* **What this task involves**:
Nothing but the lines from the one that contains "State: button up" through the end of the listing should appear, set down exactly.
#### Information provided ####
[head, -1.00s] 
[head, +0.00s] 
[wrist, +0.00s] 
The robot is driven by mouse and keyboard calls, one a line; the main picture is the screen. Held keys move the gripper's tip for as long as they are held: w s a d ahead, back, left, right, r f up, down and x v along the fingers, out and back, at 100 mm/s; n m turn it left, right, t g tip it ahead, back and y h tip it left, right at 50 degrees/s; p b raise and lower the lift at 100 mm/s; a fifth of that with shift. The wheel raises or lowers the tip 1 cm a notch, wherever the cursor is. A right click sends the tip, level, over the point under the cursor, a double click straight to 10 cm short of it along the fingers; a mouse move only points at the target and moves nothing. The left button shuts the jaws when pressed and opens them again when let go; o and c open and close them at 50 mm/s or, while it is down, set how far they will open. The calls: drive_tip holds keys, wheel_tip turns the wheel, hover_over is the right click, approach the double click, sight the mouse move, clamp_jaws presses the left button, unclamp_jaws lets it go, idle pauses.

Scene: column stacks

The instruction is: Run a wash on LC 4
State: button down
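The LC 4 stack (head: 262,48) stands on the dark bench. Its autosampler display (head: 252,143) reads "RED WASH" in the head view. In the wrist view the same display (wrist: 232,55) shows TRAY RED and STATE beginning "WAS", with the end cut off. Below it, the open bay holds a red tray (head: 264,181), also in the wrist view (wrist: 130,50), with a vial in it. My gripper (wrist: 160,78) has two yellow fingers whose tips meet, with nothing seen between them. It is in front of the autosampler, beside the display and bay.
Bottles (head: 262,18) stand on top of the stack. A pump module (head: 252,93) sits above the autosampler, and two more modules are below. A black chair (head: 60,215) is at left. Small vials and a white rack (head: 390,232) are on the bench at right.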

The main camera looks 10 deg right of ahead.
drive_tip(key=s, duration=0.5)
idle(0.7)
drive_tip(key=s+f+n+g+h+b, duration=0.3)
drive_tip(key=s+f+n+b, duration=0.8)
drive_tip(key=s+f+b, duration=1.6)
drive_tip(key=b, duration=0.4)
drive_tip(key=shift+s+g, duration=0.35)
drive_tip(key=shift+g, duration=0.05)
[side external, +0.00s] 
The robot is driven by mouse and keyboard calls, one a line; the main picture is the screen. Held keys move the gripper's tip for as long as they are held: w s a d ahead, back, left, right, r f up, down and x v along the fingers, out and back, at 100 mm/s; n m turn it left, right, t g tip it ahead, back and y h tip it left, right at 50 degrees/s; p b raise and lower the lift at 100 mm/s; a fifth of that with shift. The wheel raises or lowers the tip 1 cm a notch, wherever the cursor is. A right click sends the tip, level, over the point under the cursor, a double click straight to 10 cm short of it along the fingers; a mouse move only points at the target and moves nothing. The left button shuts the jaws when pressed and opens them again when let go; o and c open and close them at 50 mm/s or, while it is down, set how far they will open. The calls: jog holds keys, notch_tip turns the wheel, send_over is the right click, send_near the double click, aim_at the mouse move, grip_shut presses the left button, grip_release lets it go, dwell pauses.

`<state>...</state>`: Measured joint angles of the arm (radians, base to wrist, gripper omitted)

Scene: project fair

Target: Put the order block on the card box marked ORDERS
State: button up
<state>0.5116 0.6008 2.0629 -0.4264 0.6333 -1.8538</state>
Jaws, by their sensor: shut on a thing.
####
* **Correct result**:
State: button up
<state>0.5116 0.6008 2.0629 -0.4264 0.6333 -1.8538</state>
Jaws, by their sensor: shut on a thing.

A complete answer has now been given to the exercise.